Tonight's movie was still "Les Vampires", at it will be for most of the week. I am loving this film and am feeling that even seven hours won't be enough. I am hooked on the Vampires and I'm gonna miss them when they are gone. Tonight I only watched a single episode (#4) because that was all I had time for, but it was a great one, once again featuring the devious Irma Vep. Director Louis Feuillade should have been given a posthumous Lifetime Oscar just for coming up with that name!

In this episode, The Grand Vampire sets up a scheme to steal 300,000 Francs from a bank, where Irma Vep has gotten a job as an assistant under an assumed name. The Grand Vampire himself is posing as a real estate broker, and he leases a flat to a Spanish businessman who has specifically requested an apartment with a safe. Ahh, of course! There are always Apartments With Safes available for rent. :)

And in this case, the apartment in question has already been remodeled by The Vampires so that the Safe is only a false front. The Spanish businessman places his valuables inside and closes the door, but behind a wall, The Vampires simply remove a flimsy particleboard backing on the phony Safe, and steal whatever the businessman has placed inside. This works out well for Irma and crew, until one time when they open the back of the Safe and a body falls out.

The Spanish Businessman is not a businessman at all! But has he outwitted Les Vampires?

Don't be too sure of it. The only one who stands a chance of that is our Intrepid Reporter, as mentioned last night. He has now discovered the location of the Vampire-remodeled apartment that is rented out to unsuspecting tenants, and he is staked out inside.

There is so much creativity and plot in "Les Vampires" that I am gonna have to watch it a few times to get a firm handle on the extent of what is taking place. That will be a pleasure, as this is a show that invites repeat viewings just from it's originality alone, but also because of it's wonderful sets and the tricky, "shocking-but-fun" criminality of the Vampires themselves. The Silent era acting is first rate, and the actress named Musidora steals the show as Irma Vep. Two Thumbs Up of the Highest Order for "Les Vampires"!  :)

The only other news is that I am reading "The Ultimate Evil", the late Maury Terry's famous book about the Son Of Sam case, in which by his own investigation (as a newspaper reporter) he blew the NYPD's "official story" out of the water. Officialdom always wants to close cases. To close a case seems to be, throughout modern American history, much more important than using diligence to discover and report the truth to the public. In major crime cases, as in assassinations, the tactic used is often to simplify things, to identify a Lone Nutjob, like Lee Harvey Oswald or in the Sam case, David Berkowitz. To do this, to identify and then collar a single individual takes the heat off of the police department, because then they can say "we got the guy".

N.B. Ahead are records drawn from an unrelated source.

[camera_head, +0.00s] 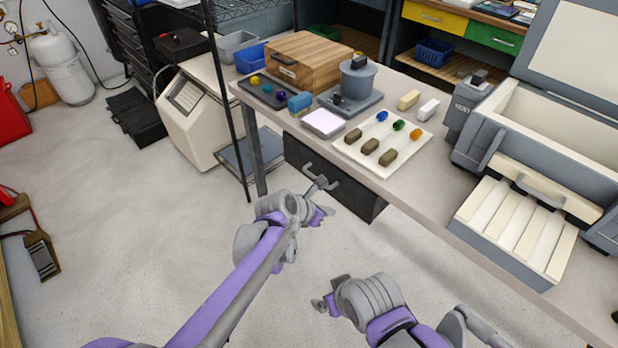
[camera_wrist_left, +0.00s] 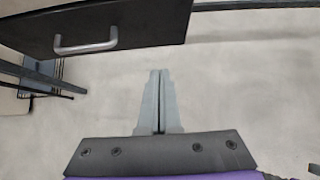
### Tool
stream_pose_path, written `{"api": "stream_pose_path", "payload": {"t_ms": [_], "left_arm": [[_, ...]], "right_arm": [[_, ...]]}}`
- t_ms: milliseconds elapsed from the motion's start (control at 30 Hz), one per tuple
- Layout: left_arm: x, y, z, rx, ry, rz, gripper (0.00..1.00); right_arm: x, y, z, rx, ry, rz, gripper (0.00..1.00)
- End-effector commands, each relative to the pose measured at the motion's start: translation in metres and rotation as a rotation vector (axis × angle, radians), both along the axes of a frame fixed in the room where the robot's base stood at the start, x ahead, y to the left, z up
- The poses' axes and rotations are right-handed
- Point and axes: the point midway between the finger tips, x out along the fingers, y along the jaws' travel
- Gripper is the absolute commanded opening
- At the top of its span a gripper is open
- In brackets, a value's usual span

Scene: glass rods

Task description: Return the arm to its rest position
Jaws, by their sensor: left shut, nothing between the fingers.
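My left arm reaches in from the lower left of the head view. Its gripper (camera_head: 324,212) is low, in front of the table and just below the handle of a dark drawer (camera_head: 352,196). In the left wrist view the two grey fingers (camera_wrist_left: 160,74) are together and empty over bare floor. The drawer handle (camera_wrist_left: 86,47) is up and to the left there, apart from the fingers. My right gripper (camera_head: 322,304) is at the bottom centre of the head view, over the floor; its finger gap is too small to judge.
The table holds a white board (camera_head: 353,155) with several rods and brown blocks, a wooden box (camera_head: 308,62), a grey pot (camera_head: 358,80) and an open cream-and-grey machine (camera_head: 535,130) at right. The table's front edge is above my arms. Open floor (camera_head: 150,230) lies left.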

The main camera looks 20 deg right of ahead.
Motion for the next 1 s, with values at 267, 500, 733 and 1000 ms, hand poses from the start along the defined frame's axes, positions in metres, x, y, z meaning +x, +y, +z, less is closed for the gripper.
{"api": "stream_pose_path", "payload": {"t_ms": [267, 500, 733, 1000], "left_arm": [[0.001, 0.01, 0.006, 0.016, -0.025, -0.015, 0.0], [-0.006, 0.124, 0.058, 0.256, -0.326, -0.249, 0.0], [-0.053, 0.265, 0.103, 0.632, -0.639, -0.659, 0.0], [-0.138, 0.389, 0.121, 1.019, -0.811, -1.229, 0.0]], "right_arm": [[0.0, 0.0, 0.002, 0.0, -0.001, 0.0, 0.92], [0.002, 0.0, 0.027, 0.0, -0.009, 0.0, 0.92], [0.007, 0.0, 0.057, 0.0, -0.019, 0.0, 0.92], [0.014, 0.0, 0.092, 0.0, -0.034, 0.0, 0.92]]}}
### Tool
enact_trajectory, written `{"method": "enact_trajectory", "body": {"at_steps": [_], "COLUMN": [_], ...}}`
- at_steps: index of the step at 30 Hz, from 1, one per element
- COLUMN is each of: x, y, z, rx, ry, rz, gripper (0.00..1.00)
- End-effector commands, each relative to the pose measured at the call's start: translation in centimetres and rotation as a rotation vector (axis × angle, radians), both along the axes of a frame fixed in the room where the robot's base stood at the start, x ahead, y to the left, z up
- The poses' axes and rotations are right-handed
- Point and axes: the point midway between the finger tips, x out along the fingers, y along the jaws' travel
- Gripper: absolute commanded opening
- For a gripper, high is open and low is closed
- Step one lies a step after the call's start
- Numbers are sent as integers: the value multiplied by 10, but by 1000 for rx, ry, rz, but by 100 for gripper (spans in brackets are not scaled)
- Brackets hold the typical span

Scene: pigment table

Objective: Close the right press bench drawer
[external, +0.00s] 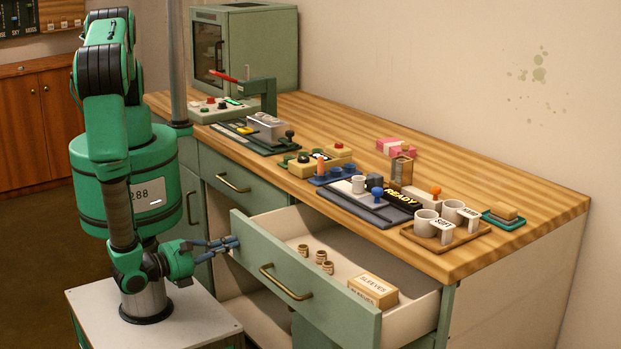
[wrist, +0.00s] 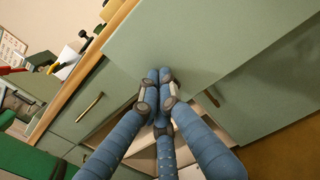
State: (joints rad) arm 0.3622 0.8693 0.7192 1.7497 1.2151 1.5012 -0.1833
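The right press bench drawer (external: 345,307) is pulled well out of the bench, with its green front and brass bar handle (external: 286,282) facing outward. Inside are several small ringed cups (external: 320,257) and a box labelled SLEEVES (external: 373,290). My gripper (external: 235,243) is at the left end of the drawer front, left of the handle. In the wrist view my gripper's blue fingers (wrist: 158,82) are shut together, with nothing seen between them. The tips overlap the green drawer front (wrist: 205,45); I cannot tell if they touch it.
The left drawer (external: 245,182) is shut, with its handle (external: 234,183). The wooden benchtop (external: 500,180) holds a tray with white mugs (external: 426,223), a dark READY board (external: 372,208) and press tools. Open floor lies left of my base.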

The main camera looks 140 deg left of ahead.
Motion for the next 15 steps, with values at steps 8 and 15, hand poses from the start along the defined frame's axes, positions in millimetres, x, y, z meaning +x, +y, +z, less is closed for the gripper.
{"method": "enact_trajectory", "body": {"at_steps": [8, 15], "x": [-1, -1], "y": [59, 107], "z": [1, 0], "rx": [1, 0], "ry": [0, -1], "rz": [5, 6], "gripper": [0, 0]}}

But as history has shown, in many cases they only got "one of the guys", or "the wrong guy", a patsy. But by the time the newspapers print their headlines, it is "mission accomplished", because by then the public sees the story in the papers - that the Bad Guy has been caught - and by and large they are pacified, even if Other Bad Guys Involved In The Same Crime Spree are still at large, and known only by the cops, who then either ignore it or cover it up.

"Case Closed! We caught The Son Of Sam, we caught Berkowitz". End of story.

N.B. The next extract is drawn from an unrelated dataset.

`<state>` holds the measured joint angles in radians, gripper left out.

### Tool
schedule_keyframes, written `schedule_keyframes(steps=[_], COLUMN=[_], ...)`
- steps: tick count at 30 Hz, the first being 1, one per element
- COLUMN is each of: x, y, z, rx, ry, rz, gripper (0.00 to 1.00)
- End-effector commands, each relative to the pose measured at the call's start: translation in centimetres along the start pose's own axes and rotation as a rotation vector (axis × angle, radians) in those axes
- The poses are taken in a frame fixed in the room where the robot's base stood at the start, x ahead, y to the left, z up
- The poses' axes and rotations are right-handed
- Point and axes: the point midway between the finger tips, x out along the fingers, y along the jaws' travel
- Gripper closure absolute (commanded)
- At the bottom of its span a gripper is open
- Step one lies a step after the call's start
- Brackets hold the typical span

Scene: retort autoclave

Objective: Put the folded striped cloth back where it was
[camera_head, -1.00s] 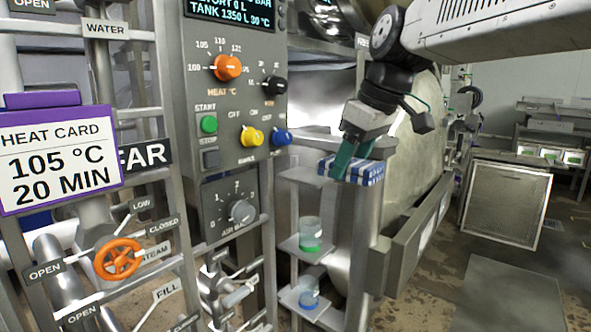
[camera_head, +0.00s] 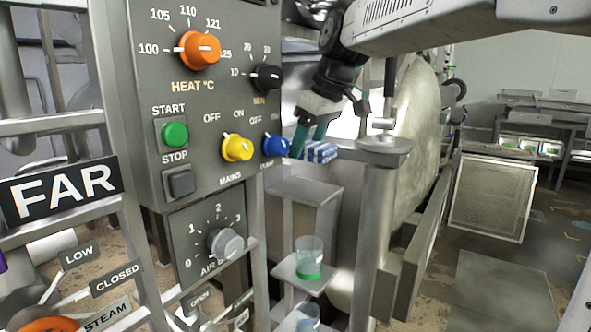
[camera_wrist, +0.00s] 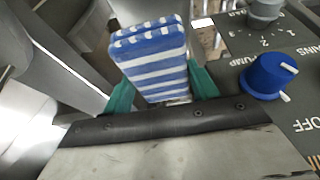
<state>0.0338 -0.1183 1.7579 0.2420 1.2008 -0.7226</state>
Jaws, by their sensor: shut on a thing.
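The folded striped cloth (camera_wrist: 152,60) is blue and white. In the wrist view it stands between the green fingers of my gripper (camera_wrist: 160,88), which are shut on it from both sides. In the head view the cloth (camera_head: 319,152) shows at the fingertips of my gripper (camera_head: 309,143), just right of the blue pump knob. It is held in the air, above and behind a grey shelf top (camera_head: 300,188). Part of the cloth is hidden by the fingers.
The control panel (camera_head: 205,95) with the blue pump knob (camera_head: 276,145) is close on the left. A grey post with a round top (camera_head: 384,150) stands to the right. Below, a small shelf holds a cup with green contents (camera_head: 309,258). Open floor lies at right.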

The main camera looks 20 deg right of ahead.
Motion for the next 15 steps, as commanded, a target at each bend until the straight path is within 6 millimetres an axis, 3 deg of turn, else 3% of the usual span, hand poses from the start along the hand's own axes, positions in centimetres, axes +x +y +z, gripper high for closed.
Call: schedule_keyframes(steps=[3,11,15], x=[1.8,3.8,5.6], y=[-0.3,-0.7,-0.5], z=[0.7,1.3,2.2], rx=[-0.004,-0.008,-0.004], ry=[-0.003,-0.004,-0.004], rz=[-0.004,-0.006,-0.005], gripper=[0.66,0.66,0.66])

Except for one thing. Sometimes, there are heroes like Maury Terry, who actually give a darn about the truth. I had heard about his book in the course of my own investigative reading, and when I saw the cover I remembered it as a controversial best seller in the late 1980s. I myself would not have paid much attention then, as Son Of Sam was a New York Thing to me, far away and - hey! - the case had been closed, right? I felt the same way in 1993 when the media convicted Damien Echols and his two friends in the horrible child murders in Arkansas. Those guys spent 18 years in prison, until they were set free because they didn't do it. But the Arkansas cops and District Attorneys didn't care one whit about that. All they cared about was Closing The Case, so that They, as The Authorities In Charge Of Protecting The Public, would be Off The Hook.

"Hey, lookie here! We got the guy".

Except for, a lot of times they haven't Got The Right Guy, but they don't give a flying you know what.

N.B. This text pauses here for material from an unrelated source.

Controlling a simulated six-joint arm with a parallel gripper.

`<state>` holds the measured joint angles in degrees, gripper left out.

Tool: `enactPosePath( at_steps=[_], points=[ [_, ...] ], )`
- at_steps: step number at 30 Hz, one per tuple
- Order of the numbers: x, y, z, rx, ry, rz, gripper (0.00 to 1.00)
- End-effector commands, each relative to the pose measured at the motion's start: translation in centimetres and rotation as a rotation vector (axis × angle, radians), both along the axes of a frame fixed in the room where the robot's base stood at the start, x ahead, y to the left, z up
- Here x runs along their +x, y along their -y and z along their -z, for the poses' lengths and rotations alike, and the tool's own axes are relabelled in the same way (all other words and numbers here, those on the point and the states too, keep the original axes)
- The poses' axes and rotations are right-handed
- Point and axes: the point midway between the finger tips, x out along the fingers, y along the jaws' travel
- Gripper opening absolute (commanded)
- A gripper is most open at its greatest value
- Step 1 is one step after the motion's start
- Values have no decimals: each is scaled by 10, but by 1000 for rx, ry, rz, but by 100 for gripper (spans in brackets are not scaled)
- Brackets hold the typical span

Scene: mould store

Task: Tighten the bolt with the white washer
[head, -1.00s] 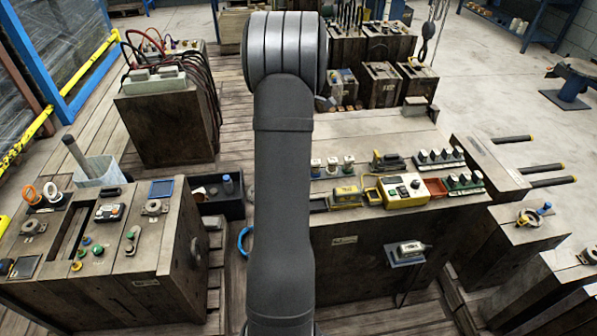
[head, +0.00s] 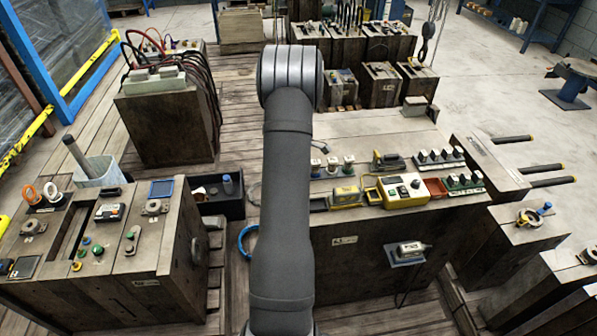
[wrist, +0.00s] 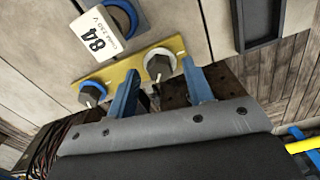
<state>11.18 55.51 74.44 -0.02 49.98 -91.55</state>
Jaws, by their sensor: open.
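In the wrist view, a dark hex bolt with a white washer (wrist: 159,64) sits at the right end of a yellow metal strip (wrist: 127,73). A second dark bolt with a blue washer (wrist: 91,94) sits at the strip's left end. My gripper (wrist: 160,86) is open and empty, its two blue fingers apart. The fingertips are close to the strip, and in the picture the white-washer bolt appears between and just beyond them. I cannot tell whether they touch anything. In the head view, my arm hides the gripper and these bolts do not show.
A dark rectangular tray (wrist: 258,20) is to the right. In the head view, wooden blocks with fittings stand left (head: 120,285) and right (head: 350,265) of my arm.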

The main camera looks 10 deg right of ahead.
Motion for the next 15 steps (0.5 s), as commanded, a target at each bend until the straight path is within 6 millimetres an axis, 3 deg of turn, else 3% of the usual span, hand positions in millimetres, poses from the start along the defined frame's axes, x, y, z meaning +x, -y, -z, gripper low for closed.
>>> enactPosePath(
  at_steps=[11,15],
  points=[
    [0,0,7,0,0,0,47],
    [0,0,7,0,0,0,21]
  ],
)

Now, in The Son Of Sam case, they did have the right guy in David Berkowitz. He was one of the shooters in the Son Of Sam case. But as Maury Terry uncovered, the police in New York were well aware of a ton of evidence that led to an accomplice, or more than one accomplice, and even more strong evidence in several of the shootings that pretty much proved that Berkowitz could not have been the shooter in that particular event. In other words, there had to be a second gunman at the very least.

But that didn't matter to the NYPD, and other people eventually died because of that decision, to "close the case" by nabbing and blaming a single person and then identifying him as a Lone Nut, a crazy guy.

It took Maury Terry and then finally Berkowitz himself, who will never get out of prison, to set the record straight, that he was part of a cult of killers. This story may be well known to some, and it is generally well known since the early 90s, but I am just reading Terry's book now.

It is very inspiring to me, despite the awful horror, because the author cared about what really happened. By his own impetus he solved the case, with help, when an enormous police department (NYPD) buried it by blaming it on one man, the first guy they caught, and then proclaiming "case closed". Yes, David Berkowitz was guilty and part of the Son Of Sam case, but it was not "case closed" as the NYPD told the public in 1977.

So - you know me - I am inspired by people who care about the truth. It's a hard slog to care, and to keep digging, when high-powered official forces sweep the real story under the rug, or bury it altogether. To do that in The Son Of Sam case was so negligent and downright rotten that it bordered on criminality. So, in reading the book, I am saying "thank goodness for Maury Terry, and others like him".

That's all I know for tonight. Elizabeth, if you are still out there, I hope all is well. Things seem different these days, but I just wanted to let you know I am thinking about you as always.  :):)

See you in the morning.   xoxoxoxoxoxoxoxoxo  :):)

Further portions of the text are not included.